-- Begin Dataset content --
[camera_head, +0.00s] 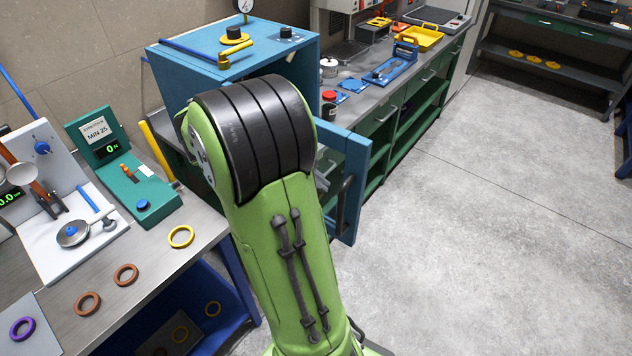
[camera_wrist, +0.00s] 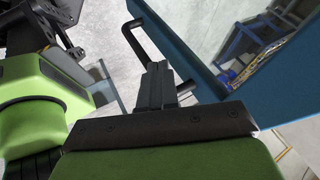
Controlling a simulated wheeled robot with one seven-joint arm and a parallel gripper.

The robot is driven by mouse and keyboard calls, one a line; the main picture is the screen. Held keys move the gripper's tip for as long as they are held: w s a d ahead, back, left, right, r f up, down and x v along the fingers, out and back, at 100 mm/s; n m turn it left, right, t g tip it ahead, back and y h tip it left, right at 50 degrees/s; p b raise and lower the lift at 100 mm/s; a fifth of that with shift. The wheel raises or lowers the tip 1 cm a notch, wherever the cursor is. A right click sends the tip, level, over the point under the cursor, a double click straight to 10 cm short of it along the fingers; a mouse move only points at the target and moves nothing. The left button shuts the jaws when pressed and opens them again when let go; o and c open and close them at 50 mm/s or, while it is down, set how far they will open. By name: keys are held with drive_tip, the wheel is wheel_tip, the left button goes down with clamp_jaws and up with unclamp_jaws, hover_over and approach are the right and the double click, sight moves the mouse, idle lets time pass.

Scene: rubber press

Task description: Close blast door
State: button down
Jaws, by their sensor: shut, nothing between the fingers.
-- End Dataset content --
§ Objective
Reproduce only the lines from the line containing "State: button down" to the last line of the material above, both of those lines included.

§ Answer to the problem
State: button down
Jaws, by their sensor: shut, nothing between the fingers.

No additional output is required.